Where a line contains the string "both", copy that line.

------

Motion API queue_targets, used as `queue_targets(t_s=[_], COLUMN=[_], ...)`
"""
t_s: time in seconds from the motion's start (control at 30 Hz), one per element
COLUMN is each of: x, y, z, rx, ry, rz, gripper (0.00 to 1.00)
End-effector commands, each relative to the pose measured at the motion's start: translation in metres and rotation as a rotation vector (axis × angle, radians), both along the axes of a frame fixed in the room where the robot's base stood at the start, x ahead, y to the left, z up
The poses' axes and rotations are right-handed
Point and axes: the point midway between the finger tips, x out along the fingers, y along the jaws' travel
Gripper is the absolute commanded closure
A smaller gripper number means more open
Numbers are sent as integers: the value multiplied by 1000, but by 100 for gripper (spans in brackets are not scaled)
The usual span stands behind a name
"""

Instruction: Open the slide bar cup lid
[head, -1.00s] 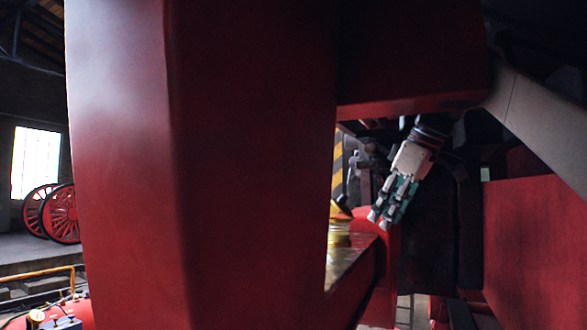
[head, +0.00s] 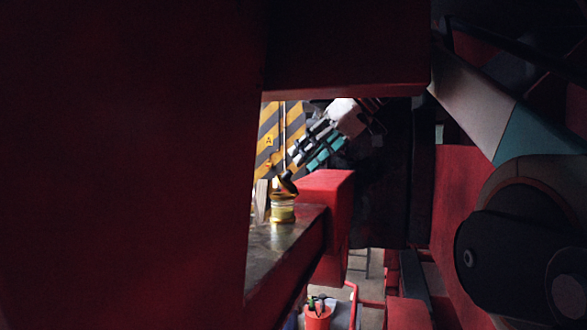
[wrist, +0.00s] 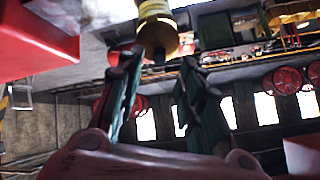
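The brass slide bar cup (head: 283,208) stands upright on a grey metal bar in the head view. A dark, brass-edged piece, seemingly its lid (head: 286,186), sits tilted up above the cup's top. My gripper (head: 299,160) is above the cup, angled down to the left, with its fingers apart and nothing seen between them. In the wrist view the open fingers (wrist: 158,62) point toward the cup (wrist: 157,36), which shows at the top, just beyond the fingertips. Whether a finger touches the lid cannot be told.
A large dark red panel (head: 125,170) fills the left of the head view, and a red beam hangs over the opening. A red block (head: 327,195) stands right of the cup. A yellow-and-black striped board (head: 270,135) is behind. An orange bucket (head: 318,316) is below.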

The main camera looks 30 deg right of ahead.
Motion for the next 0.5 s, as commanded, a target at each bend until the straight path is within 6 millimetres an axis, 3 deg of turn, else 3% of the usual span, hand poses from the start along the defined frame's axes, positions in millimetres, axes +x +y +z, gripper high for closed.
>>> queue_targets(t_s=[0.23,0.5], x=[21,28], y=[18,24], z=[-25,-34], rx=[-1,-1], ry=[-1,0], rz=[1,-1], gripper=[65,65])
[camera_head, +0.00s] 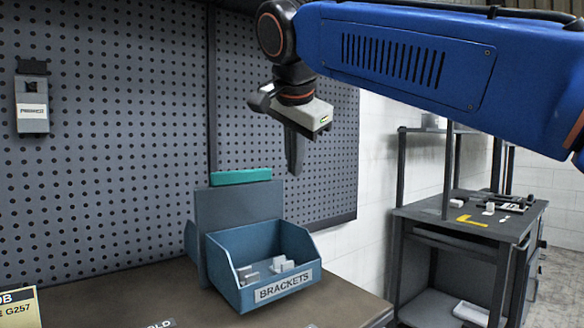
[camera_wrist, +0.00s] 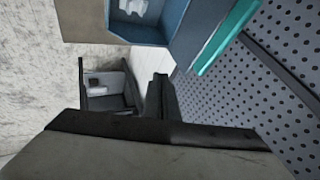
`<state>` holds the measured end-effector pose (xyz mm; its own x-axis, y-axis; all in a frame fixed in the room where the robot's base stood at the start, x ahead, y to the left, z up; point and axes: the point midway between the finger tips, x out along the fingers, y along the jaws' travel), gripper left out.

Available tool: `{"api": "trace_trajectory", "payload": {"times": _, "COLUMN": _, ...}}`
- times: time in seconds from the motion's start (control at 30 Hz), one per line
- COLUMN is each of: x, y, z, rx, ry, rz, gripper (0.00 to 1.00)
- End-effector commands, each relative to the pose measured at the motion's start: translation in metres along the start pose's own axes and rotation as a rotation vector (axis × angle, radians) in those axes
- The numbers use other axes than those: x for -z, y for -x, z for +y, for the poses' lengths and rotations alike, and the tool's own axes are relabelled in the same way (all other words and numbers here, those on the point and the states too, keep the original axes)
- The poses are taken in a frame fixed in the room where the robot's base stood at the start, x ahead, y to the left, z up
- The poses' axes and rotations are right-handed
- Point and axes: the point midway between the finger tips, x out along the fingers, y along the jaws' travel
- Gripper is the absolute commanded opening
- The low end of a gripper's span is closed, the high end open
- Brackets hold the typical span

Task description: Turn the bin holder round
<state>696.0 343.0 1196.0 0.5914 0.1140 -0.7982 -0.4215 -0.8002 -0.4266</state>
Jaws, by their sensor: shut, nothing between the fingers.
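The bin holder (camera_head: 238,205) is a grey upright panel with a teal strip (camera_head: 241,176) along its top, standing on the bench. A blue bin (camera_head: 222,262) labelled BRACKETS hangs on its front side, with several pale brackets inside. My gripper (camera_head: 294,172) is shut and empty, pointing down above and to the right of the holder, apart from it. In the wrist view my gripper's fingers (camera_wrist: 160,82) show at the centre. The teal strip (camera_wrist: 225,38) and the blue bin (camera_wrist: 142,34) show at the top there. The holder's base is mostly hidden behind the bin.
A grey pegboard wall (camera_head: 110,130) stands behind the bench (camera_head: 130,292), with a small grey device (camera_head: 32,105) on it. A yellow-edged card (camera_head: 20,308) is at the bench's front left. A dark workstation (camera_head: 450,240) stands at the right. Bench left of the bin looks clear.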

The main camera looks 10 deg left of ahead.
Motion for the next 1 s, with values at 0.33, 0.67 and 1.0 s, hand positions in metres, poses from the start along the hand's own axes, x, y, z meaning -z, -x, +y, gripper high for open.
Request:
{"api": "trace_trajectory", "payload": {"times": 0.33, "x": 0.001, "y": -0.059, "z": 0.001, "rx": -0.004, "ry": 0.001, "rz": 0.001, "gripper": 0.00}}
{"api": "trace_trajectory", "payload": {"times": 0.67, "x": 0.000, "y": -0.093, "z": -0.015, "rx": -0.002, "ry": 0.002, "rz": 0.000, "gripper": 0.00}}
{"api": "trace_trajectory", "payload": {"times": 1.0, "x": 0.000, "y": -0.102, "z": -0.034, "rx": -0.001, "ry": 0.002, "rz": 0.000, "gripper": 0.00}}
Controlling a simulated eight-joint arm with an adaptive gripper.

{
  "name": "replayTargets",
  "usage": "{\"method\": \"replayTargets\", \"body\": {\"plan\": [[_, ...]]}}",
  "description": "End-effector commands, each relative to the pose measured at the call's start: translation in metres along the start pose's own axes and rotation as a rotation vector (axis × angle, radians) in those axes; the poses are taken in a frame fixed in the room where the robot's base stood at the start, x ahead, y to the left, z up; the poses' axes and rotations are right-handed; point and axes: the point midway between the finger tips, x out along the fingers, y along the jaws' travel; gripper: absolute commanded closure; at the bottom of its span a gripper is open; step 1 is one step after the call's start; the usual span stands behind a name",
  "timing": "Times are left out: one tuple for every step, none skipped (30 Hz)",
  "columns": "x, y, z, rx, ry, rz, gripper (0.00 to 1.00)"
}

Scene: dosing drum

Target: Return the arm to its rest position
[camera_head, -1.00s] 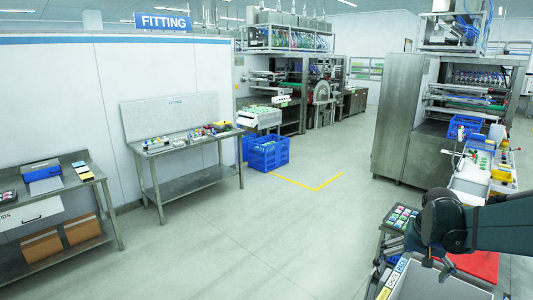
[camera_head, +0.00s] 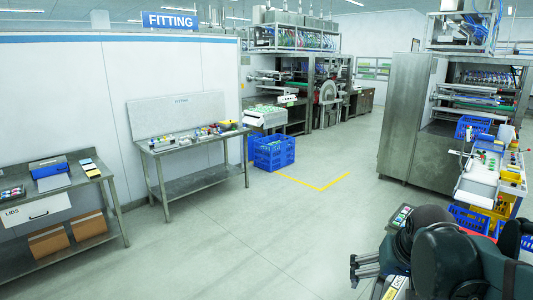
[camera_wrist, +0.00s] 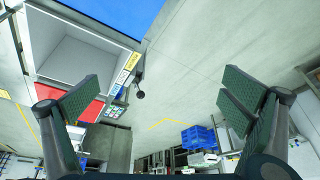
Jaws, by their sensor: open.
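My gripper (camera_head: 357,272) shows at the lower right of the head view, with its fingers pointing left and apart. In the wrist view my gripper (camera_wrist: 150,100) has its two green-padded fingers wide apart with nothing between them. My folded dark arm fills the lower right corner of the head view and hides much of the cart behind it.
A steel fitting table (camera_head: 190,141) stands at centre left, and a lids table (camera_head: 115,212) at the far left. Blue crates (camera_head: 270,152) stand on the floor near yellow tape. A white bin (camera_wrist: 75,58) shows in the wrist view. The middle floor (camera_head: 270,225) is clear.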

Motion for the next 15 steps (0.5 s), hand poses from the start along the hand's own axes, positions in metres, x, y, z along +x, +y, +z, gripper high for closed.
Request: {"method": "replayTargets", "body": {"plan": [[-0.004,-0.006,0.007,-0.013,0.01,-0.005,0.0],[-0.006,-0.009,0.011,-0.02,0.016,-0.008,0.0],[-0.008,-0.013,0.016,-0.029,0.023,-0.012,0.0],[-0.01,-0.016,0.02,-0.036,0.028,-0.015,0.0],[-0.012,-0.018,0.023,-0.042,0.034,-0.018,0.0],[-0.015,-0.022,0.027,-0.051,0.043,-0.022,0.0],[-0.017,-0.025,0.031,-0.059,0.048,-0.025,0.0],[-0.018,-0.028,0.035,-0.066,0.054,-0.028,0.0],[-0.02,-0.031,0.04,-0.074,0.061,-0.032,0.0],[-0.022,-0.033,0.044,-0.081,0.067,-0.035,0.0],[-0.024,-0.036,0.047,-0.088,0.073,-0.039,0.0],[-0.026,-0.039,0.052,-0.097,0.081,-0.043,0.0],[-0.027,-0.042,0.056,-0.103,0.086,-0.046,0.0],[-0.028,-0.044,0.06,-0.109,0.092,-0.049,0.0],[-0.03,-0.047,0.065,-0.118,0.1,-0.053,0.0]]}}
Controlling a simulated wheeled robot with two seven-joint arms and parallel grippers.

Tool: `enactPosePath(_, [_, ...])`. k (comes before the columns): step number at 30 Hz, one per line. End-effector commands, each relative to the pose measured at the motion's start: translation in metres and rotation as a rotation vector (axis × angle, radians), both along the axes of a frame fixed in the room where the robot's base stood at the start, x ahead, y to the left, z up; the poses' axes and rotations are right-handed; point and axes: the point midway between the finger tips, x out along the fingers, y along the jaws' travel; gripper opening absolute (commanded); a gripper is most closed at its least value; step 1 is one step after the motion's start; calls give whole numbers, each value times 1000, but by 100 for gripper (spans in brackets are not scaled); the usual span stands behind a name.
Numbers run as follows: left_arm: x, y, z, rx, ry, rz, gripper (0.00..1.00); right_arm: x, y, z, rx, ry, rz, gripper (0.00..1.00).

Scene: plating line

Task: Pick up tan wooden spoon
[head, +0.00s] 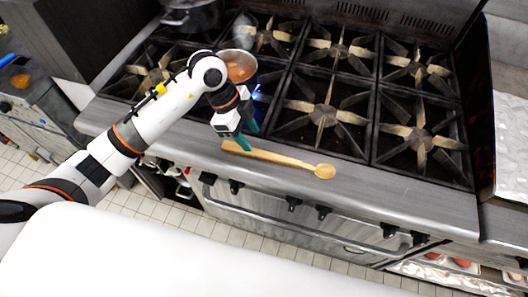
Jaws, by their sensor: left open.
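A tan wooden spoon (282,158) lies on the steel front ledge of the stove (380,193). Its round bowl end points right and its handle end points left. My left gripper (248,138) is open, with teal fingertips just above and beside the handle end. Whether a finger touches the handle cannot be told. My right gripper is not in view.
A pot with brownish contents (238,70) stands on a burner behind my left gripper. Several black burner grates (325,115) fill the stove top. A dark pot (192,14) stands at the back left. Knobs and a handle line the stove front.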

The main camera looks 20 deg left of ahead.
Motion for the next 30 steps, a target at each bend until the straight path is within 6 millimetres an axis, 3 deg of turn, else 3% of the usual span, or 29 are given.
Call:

------

> _Solution_
End-effector commands, each relative to the pose measured at the motion's start: translation in metres and rotation as a rotation vector (axis × angle, radians), both along the axes of a frame fixed in the room where the robot's base stood at the start, x ahead, y to the left, z up
Tool: `enactPosePath(_, [_, ...])`. k (comes before the columns): step number at 30 Hz, one per line. End-effector commands, each relative to the pose measured at the motion's start: translation in metres and rotation as a rotation vector (axis × angle, radians), both along the axes of a frame fixed in the room where the robot's base stood at the start, x ahead, y to the left, z up; the poses' axes and rotations are right-handed; point and axes: the point midway between the finger tips, x out along the fingers, y along the jaws' travel; gripper opening absolute (commanded); a gripper is most closed at its least value; step 1 is one step after the motion's start; calls give whole numbers, each value times 1000, but by 100 for gripper (spans in brackets are not scaled); the usual span stands behind a name.

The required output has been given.